A new rare earth mine is on tap in Northern Saskatchewan. A number of other ventures are exploring in Canada. Australia is a sizeable source. China already supplies 80% of the world’s rare earth minerals, but could it be that the reason is that it is the low-cost producer? That’s what those involved in joint ventures in China tell us clearly. Any attempt by China to cut off supplies or raise prices to the world would be greeted in the same way that the world reacted to the oil cartel’s actions in the 1970’s. There would be a mad dash to bring new mines into production using those "widely distributed" amounts in the earth’s crust. And why would China do such a thing? There is every indication that China is bent on making economic progress by peaceful means.

I think Mr.
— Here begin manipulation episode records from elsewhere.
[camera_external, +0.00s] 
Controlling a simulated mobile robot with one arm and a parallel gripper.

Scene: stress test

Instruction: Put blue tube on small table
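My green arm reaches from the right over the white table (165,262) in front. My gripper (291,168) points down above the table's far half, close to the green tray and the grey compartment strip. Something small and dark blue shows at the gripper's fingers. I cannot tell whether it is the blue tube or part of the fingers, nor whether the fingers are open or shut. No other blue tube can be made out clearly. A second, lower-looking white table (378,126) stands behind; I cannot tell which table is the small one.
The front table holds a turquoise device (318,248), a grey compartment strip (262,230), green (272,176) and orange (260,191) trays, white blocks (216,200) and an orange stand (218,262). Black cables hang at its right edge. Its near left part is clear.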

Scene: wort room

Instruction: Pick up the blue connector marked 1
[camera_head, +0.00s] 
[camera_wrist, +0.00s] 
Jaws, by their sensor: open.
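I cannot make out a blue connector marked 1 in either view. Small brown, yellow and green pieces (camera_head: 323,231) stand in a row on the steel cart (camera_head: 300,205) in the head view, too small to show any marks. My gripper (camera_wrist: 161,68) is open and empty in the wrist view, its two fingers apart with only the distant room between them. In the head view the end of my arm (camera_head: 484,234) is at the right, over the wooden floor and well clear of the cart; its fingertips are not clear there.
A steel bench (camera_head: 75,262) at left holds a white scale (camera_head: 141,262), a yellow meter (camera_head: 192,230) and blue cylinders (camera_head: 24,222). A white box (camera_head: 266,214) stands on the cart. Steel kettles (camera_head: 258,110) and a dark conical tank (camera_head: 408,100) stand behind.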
Gaffney has cleverly seized upon this rare earths detail to weave his flawed portrait of a China pursuing world domination. It reminds me of a 1940 serial in which the Mysterious Doctor Satan sought a control device for his robots so that he could rule the world. It will take separate articles from me or others on LRC to provide a more accurate assessment of Chinese actions and motives than the distorted Gaffney vision. We are not the experts on foreign policy that he is. We did not serve in the Reagan Administration. We do not possess his crystal ball that tells him the deepest motives of the Chinese, that they are seeking "dominant positions with respect to strategic energy resources, minerals, materials, technologies, choke points, and regions all over the planet (including, notably, our own hemisphere and Africa.)" He means Venezuela, friends.
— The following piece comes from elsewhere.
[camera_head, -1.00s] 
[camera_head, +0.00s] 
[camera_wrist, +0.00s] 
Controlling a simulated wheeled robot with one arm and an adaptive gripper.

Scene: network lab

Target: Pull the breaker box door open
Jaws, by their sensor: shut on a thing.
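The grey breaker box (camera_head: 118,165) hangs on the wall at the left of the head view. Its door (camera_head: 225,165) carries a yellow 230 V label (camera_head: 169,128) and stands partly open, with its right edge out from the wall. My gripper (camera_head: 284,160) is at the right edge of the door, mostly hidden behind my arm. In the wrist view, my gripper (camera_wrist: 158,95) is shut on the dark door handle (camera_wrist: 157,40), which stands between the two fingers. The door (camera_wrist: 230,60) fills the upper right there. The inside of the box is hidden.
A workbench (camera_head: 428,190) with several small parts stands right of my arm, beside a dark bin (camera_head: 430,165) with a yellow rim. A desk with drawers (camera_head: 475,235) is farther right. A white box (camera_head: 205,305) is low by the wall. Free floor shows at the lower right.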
If I did not know he was talking about China, I’d think he was describing the U.S. It’s legitimate, friendly, and unthreatening for the U.S. to position itself on China’s doorstep and even inside the country, but for them to make the least move beyond a line that we draw, why that is an horrendous threat. Why "Beijing is feverishly giving its armed forces the capability to fight us should push come to shove." Mr. Gaffney seems quite fond of adjectives designed to stir up his readers. However, I think he has forgotten that the Chinese already fought the U.S. to a standstill on the Korean Peninsula. He may also have overlooked a few years in which the U.S. possessed its own military fever. Has it ever subsided?
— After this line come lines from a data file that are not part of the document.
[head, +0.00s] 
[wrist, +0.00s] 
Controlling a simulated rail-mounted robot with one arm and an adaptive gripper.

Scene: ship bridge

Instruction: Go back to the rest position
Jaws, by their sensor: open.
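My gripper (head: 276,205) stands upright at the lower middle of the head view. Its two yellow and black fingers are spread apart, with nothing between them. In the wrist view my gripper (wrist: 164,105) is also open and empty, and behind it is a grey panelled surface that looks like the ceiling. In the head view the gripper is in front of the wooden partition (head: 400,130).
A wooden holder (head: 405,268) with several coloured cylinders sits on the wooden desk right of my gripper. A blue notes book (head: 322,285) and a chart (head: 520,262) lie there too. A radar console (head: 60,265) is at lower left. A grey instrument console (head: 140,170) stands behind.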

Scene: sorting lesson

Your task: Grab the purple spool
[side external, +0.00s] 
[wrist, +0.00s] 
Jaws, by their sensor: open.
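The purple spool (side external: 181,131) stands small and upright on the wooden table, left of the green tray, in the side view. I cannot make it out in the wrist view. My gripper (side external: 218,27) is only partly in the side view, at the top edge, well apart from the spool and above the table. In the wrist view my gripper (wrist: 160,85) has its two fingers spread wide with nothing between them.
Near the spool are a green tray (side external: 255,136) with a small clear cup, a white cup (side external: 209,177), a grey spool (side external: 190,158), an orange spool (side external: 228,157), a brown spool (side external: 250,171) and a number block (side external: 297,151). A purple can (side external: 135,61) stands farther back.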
A few aspects of a more balanced view can now be discerned. First, let us think on some sort of practical grounds of oil, leaving aside the detail of who owns UCL. Even then our government monkey wrench on the deal makes no sense. UCL is a drop in the world oil bucket. The proven reserves of UCL are 1.8 billion barrels of oil equivalent. For the world, proven oil reserves are roughly 1,000 billion barrels and 6 billion new barrels are discovered each year, while about 25—30 billion barrels are consumed annually. Proven and untapped oil reserves located in China and the U.S. are roughly equal at about 4% each of the total world reserves or about 25 billion barrels. (All these numbers are rough.) We exist in a world oil market. As I have written before, the major producers cannot eat their oil. They want to sell it to us, so why should we worry about roping in a trivial domestic supply?

We are dependent on foreign oil, and that’s it! We cannot make that fact go away short of conquering or dominating a whole bunch of countries, yet that seems what the U.S. is up to. That is asking for trouble. It is unnecessary. It is provocative. It sets the worst possible example of world leadership. It sets the whole world on a course of suspicion and mistrust and armed competition. It encourages armed rivalry. It shows that we have no faith at all in the doctrines we preach about freedom and free trade. A fine world we are building by attempting to secure their oil for ourselves and shutting anyone else out.

Second, if China wants to assure oil supply, so what? That’s not unusual these days. The Iraq War has played an important role in causing this to occur. Many countries have built up and are building up stockpiles of oil known as "strategic oil reserves." These are inventories owned by the State. The U.S. stockpile is 0.66 billion barrels. Japan’s reserve is about 0.32 billion barrels, and China is building up initial State reserves of 0.1 billion barrels. India recently launched a strategic oil reserve program too. Thailand and Japan have increased theirs. If Mideast oil is made less certain by war, if the U.S. seeks to control greater amounts of oil, then other countries naturally react by seeking their own supply sources and building up reserves. Like a missile race or an arms race, an oil race occurs.

Third, the U.S. is a hypocrite in more ways than one. It cannot long maintain credibility by saying one thing and doing another. Not only does it trumpet its domestic freedom and continually destroy it, but it also advertises that it’s for international freedom and free trade and markets. However, when a country like China builds itself up peacefully, not through war, it is still viewed by the influential Gaffneys of this country and their government counterparts as out to "supplant the United States economically and strategically and, if necessary, to defeat us militarily in the decades to come."

Our native Gaffneys and militarists cannot have it both ways. They cannot simultaneously speak of freedom and then criticize and raise red flags when a country or a foreign company uses that freedom to make a purchase of a domestic company. Their hearts are plainly not with freedom and peace at all. They are hypocrites and dissemblers.

A free market in stock plainly means, among a number of other things, that anyone can buy any amount of stock at any time and at any price he desires if there is a willing seller. If the Unocal shareholders wish to sell out to CNOOC via a tender offer or if the Board of Directors has the power to accept or reject buyout bids or whatever mechanism is in place, this is no business of yours, mine, Congress or anyone else, including the regulatory dictators. In a free market, the owners would decide without outside interference. So a free stock market we do not have.